One of Professor Sherry's particular targets is affirmative action. According to Professor Sherry, the Warren Court pursued a policy of race neutrality, insisting that race play no part in governmental decisionmaking. Such neutrality was a step forward at the time, Professor Sherry explains, but it failed to eliminate all barriers to full racial equality, and so some scholars "began to demand different remedies-remedies that would transgress the command of formal neutrality" in favor of "equality of results." Although Professor Sherry does not come down squarely against affirmative action, she considers any argument for substantive neutrality to be difficult to justify because it would deviate from the widely-held norm of formal neutrality. She saves particular criticism for those who "have begun to attack the idea of neutrality altogether." What is intriguing about Professor Sherry's story is that with just one difference, it is very nearly the same story that could be told about the years of the Warren Court. Some scholars during that time, purporting to represent the mainstream of opinion, extolled the values of reason, neutrality, and objectivity, viewing them as bedrock principles of law. What Professor Sherry does not explain, however, is that these "neutral" scholars were attacking the Warren Court, not defending it. The work of the Warren Court was defended by other scholars, who felt that it was the substantive equality of results rather than the formal neutrality of rules that mattered. Moreover, some of the Warren Court defenders-like the scholars Professor Sherry criticizes today--also suggested that neutrality and adherence to principled reasoning were an illusion meant only to preserve existing power hierarchies and to subordinate minority interests.
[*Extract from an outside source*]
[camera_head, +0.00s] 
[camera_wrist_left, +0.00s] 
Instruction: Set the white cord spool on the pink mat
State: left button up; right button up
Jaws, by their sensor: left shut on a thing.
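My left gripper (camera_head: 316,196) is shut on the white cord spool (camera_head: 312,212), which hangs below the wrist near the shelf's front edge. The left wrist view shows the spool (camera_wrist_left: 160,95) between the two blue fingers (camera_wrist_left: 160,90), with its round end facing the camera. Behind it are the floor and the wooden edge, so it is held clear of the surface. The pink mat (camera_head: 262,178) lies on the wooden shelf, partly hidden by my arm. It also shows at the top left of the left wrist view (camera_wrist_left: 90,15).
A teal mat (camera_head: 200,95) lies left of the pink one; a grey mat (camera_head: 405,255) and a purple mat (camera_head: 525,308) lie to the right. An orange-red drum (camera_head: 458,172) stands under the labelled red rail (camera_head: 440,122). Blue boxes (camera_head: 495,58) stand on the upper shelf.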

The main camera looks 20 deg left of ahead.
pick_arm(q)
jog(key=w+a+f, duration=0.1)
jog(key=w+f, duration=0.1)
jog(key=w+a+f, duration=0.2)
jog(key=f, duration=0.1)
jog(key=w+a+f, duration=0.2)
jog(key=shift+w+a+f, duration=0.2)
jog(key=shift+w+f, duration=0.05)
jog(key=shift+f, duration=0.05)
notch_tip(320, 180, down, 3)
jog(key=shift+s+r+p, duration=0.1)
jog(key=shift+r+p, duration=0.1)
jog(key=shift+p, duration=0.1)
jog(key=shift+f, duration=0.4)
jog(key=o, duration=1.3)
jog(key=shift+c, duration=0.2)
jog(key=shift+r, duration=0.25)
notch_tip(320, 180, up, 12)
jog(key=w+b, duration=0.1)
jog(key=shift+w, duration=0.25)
The fact that Professor Sherry could tell very nearly the same story about today's debate as could be told about the debate over the Warren Court suggests that it would be profitable to revisit that earlier debate. Professor Herbert Wechsler's famous paper, Toward Neutral Principles in Constitutional Law, delivered in 1958, is in a sense what kicked off all the earlier debate about neutrality in Supreme Court decisionmaking. Professor Sherry states that by insisting on "neutrality" she does not mean to invoke "anything so grand as Herbert Wechsler's 'neutral principles.' " Professor Sherry's modesty aside, however, her paper and Professor Wechsler's do bear similarity.